A few weeks back I tweeted an article about getting tweens and teens into computer coding and programming. I had no idea there were so many awesome resources available for teens to learn and advance these skills!
I remember when I was in junior high and I took my first computer class. It was a basic introduction to computers but I was hooked. Somehow I just had a knack for using the computer and figuring out things in all kinds of programs. As I went on to high school and college I took more and more advanced computer classes and found that I really enjoyed coding and learning about programming. I think one reason I really liked this topic area was that I had a lot of room to play. I explored ways to use my computer and the web and found that even when I made a mistake it was just a learning experience. I never felt restricted whenever I explored computer programming; I felt (and still do feel) like everything I did on the computer taught me something new. Even though now I have taken about a dozen computer classes I think all of my real and practical learning came from dabbling, exploring, and teaching myself.
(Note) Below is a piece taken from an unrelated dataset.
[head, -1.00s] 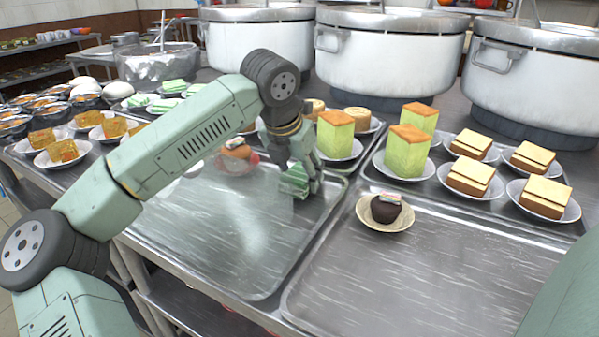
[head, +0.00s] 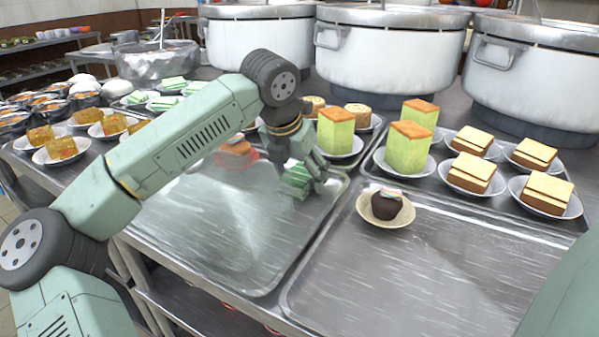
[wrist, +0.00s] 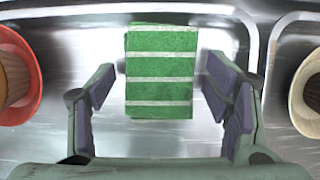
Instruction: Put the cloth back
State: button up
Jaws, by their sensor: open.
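The cloth (wrist: 160,75) is green with white stripes and folded into a small block. In the wrist view it lies between the two fingers of my gripper (wrist: 160,90), which is open with a gap on each side of it. In the head view the cloth (head: 296,178) rests on the left metal tray (head: 235,235), near its right rim. My gripper (head: 303,176) is low over the cloth and partly hides it. Other folded green-and-white cloths (head: 165,103) lie on plates at the back left.
A dark cupcake on a plate (head: 398,214) stands on the right tray (head: 400,285). An orange-red dish (head: 235,155) is behind my arm. Plates of green cake (head: 408,150) and layered cake (head: 472,172) stand at the right. Large white pots (head: 390,60) line the back.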

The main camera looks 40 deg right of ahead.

So when I saw the article about the tools available for teens online to explore computer programming it was definitely of particular interest to me.
Did you know that careers in information technology and computer science administration are projected to increase by 30 percent from 2008 to 2018? That’s faster all other jobs, amazing right?! It’s a great time to be a teen because if you have an interest in this area you could study it in high school and college and then have great job opportunities for the future. In my experience you may only find beginner computer classes in junior in senior high school but in college many schools have a vast range of course offerings in all skill levels and subject areas. If you ever thought about majoring in computer science you might want to check out this list of the top 20 ranked schools for computer science degree programs.
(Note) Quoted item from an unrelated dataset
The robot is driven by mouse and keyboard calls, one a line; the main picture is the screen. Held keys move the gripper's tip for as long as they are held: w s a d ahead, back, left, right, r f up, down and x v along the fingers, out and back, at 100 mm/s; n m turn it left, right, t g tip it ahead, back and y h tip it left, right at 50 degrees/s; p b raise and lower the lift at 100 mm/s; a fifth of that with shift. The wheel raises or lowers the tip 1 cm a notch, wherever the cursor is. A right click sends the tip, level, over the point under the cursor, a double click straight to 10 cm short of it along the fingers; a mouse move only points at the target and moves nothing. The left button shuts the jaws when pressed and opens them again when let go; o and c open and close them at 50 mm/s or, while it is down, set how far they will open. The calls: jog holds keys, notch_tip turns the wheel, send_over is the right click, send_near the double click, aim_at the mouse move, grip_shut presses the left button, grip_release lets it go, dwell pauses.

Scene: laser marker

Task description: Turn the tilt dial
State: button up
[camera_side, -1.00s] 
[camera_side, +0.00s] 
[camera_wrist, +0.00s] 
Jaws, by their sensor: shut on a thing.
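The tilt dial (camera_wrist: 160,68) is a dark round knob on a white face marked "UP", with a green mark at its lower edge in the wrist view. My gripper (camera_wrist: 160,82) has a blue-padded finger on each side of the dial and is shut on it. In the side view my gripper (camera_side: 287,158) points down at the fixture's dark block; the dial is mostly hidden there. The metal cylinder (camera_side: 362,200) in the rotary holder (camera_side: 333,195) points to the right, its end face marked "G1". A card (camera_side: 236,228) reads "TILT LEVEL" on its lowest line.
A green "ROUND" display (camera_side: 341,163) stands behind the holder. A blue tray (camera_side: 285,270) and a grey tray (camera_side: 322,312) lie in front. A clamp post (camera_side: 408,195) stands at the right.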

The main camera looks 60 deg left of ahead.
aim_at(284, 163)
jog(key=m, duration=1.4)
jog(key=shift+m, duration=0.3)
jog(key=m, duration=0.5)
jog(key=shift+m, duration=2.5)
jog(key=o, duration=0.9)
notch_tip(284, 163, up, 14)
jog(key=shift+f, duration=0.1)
No matter what skill level you are at or how much experience you have you only need patience and passion to succeed in computer programming. Here are some tips for levels of technology talent:
Beginner Users: Start with something super simple like creating a blog. Many online blogs, like Word Press for example, allow you to write entries and edit your own HTML code. Write a blog entry and format it, then look at the HTML code and see if you can start memorizing some of the common codes like bold, new paragraph, inserting a picture, or linking to a webpage. The more you look at the HTML code and understand what it means, the more you can use it and advanced your skills!
Intermediate Computer Lovers: Launch your own website! Having a website can integrate many different kinds of programs and increase your understanding of how they all work together. When I created my first website I learned all of the HTML codes, embedded Flash videos, created picture galleries using CSS code, added games and applications using Java, and then synched all of my favorite websites and blogs together using RSS feeds.
Advanced Technogeeks: Check out game programming. Video game programming integrates advanced knowledge of coding, graphics, animation, and sound. Instead of dabbling though you may want to try this level of expertise with some know-how. This book, Game Programming for Teens, was written by a teen and has everything you need to know about computer game programming. You also might want to check out Robocode, a web-based programming game where you develop a robot tank to battle against other robots in Java or .NET.